Grace enables — faith responds
Grace precedes faith but does not determine it. God’s prevenient grace disposed these Gentiles toward eternal life—opening their hearts, illuminating their minds, drawing them toward the gospel. But the final act of faith was their own free response. They could have resisted. The contrast with verse 46 shows this: the Jews resisted; the Gentiles responded. Both had genuine freedom.
This article presents the Arminian perspective. The Proof Text Explorer shows how Calvinism, Arminianism, Provisionism, and Molinism each interpret Acts 13:48 — side by side.
How the grammatical voice determines the theological reading
The theological implication shifts dramatically depending on voice. If passive, God is the sole actor. If middle or dispositional, the Gentiles' own posture toward the gospel is in view.
The Arminian exegesis focuses on the semantic range of tassō and the passive/middle ambiguity of tetagmenoi. Click each card for the full analysis.
The Arminian case for Acts 13:48 draws heavily on the immediate context. In verse 46, Paul rebukes the Jews: “Since you reject the word of God and do not consider yourselves worthy of eternal life, we now turn to the Gentiles.”
The Jews are not said to have been “decreed for reprobation.” Their unbelief is attributed to their own free rejection—they judged themselves unworthy. This is active, voluntary self-disqualification. The Arminian asks: if the cause of unbelief is human choice (v.46), why should the cause of belief be divine decree (v.48)?
The natural reading respects the symmetry of the passage: the Jews disqualified themselves through rejection; the Gentiles qualified themselves through receptivity. Both groups exercised genuine agency. The Gentiles who were “appointed/disposed” for eternal life were those whose hearts were open—prepared by prevenient grace and responsive to the gospel.
This does not deny God’s role. Arminians affirm that God’s grace was operative in the Gentiles’ hearts. But the grace was enabling, not irresistible. God disposed them toward eternal life; they cooperated with that disposition by believing. The Jews received the same offer and the same enabling grace but resisted it.
Acts 13:48 alongside other texts of divine enabling
Acts 16:14 provides the Arminian model for understanding Acts 13:48. The Lord “opened Lydia’s heart”—this is God’s prevenient grace in action. But Lydia then “responded” to Paul’s message. The opening was God’s work; the responding was hers. Grace precedes and enables, but the human response remains genuinely free.
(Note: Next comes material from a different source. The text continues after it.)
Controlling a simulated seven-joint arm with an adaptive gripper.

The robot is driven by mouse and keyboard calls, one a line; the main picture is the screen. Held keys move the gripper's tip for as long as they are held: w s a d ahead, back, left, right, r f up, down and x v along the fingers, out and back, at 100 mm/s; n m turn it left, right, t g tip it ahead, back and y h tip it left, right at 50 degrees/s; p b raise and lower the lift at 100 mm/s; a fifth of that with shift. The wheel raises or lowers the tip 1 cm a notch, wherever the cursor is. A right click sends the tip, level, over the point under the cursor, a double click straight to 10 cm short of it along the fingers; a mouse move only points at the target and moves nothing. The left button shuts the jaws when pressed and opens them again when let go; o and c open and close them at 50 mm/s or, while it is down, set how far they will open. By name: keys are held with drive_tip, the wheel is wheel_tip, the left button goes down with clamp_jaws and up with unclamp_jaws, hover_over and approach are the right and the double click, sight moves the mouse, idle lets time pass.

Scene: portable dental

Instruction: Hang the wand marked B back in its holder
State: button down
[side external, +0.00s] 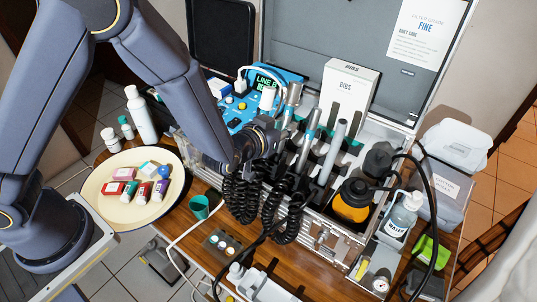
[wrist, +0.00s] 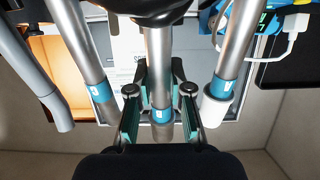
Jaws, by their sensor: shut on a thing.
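My gripper (side external: 272,132) is at the left end of the row of wands in the open case. Silver wands with blue bands stand on either side, a left one (wrist: 72,35) and a right one (wrist: 238,40). In the side view a blue-banded wand (side external: 309,132) stands right of my gripper. The holder around the held wand is hidden, so I cannot tell whether it is seated.
A plain grey wand (side external: 334,150) stands further right. Black coiled cords (side external: 287,215) hang over the case front. A blue unit (side external: 236,112) with a lit screen is behind left. An amber bottle (side external: 351,203) and a white bibs box (side external: 348,88) crowd the right and back.

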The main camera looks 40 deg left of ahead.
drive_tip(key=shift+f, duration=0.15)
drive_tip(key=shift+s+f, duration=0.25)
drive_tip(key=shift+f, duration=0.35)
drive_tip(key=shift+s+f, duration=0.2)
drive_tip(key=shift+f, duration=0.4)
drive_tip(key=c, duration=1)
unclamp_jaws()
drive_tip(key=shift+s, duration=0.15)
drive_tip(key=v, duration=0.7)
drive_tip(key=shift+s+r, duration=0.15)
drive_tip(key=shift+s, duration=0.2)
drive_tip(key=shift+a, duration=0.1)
Similarly, the Gentiles in Acts 13:48 were “appointed/disposed” for eternal life—God’s grace was at work in them. But they then believed. The appointment was God’s enabling action; the believing was their free response to that enablement. The Arminian does not deny divine initiative; he denies divine determinism.
This pattern recurs throughout Acts: God opens doors (14:27), opens hearts (16:14), grants repentance (11:18)—but humans walk through those doors, respond to that opening, and exercise that repentance. Grace and freedom work together, not in competition.
Calvinists insist that tetagmenoi is a divine passive: God appointed these individuals for eternal life, and their belief was the inevitable result. The perfect tense indicates a completed prior action. Every major English translation renders it as “appointed” or “ordained.”
Translations reflect theological tradition, not grammatical necessity. The English “appointed” is an interpretation, not the only possible rendering. Major lexicons (BDAG, Louw-Nida) list “arrange, assign, order, devote” as meanings for tassō. The form is ambiguous between passive and middle.
The perfect tense describes a state, not necessarily an eternal decree. A perfect participle indicates a completed action with ongoing results. These Gentiles were in a state of readiness—disposed toward eternal life. This state could have been produced by prevenient grace operating in their lives, not by an unconditional pretemporal decree.
1 Corinthians 16:15 proves tassō can be self-directed. The household of Stephanas “devoted themselves” (etaxan heautous) to ministry. If tassō can describe human self-commitment in one NT text, it can describe human self-disposition in another.
Provisionists read tetagmenoi as describing human receptivity and emphasize the v.46 contrast. They reject both the divine passive and the middle voice, preferring “aligned” or “disposed” as the rendering.
We agree on the v.46 contextual argument. The symmetry between Jewish self-disqualification and Gentile receptivity is strong evidence against an unconditional-election reading.
Where we differ is on grace. Arminians affirm that God’s prevenient grace was operative in the Gentiles’ hearts. This is not bare human decision but grace-enabled receptivity. The Provisionist sometimes minimizes the role of preparatory grace, which the Arminian sees as essential.
Molinists read God’s “appointment” as providential arrangement through middle knowledge—God knew who would freely believe and placed them in circumstances where the gospel would reach them.
Classical Arminianism does not require middle knowledge. Arminius himself may have utilized the concept, but Wesleyan Arminianism generally works with simple foreknowledge rather than scientia media. God foreknew who would believe and incorporated this into His plan.
Both systems agree on the essential point. Faith is a genuine free human response, not the inevitable product of an irresistible decree. Whether God arranged circumstances through middle knowledge or simply foreknew the free response, the result is the same: the Gentiles believed freely.